--- start ---

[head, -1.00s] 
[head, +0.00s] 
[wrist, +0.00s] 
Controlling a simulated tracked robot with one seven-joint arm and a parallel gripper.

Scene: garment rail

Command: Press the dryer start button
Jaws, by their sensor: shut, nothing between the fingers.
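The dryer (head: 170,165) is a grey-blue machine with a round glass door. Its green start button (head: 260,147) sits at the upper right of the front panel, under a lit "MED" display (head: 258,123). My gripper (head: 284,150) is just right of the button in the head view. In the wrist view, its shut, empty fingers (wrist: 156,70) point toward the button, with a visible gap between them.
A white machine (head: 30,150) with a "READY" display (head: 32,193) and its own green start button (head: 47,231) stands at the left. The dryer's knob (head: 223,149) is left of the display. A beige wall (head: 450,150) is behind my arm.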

--- end ---

» Given request: Each line above must be printed exactly as it appears.

» Exercise output:
[head, -1.00s] 
[head, +0.00s] 
[wrist, +0.00s] 
Controlling a simulated tracked robot with one seven-joint arm and a parallel gripper.

Scene: garment rail

Command: Press the dryer start button
Jaws, by their sensor: shut, nothing between the fingers.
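The dryer (head: 170,165) is a grey-blue machine with a round glass door. Its green start button (head: 260,147) sits at the upper right of the front panel, under a lit "MED" display (head: 258,123). My gripper (head: 284,150) is just right of the button in the head view. In the wrist view, its shut, empty fingers (wrist: 156,70) point toward the button, with a visible gap between them.
A white machine (head: 30,150) with a "READY" display (head: 32,193) and its own green start button (head: 47,231) stands at the left. The dryer's knob (head: 223,149) is left of the display. A beige wall (head: 450,150) is behind my arm.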

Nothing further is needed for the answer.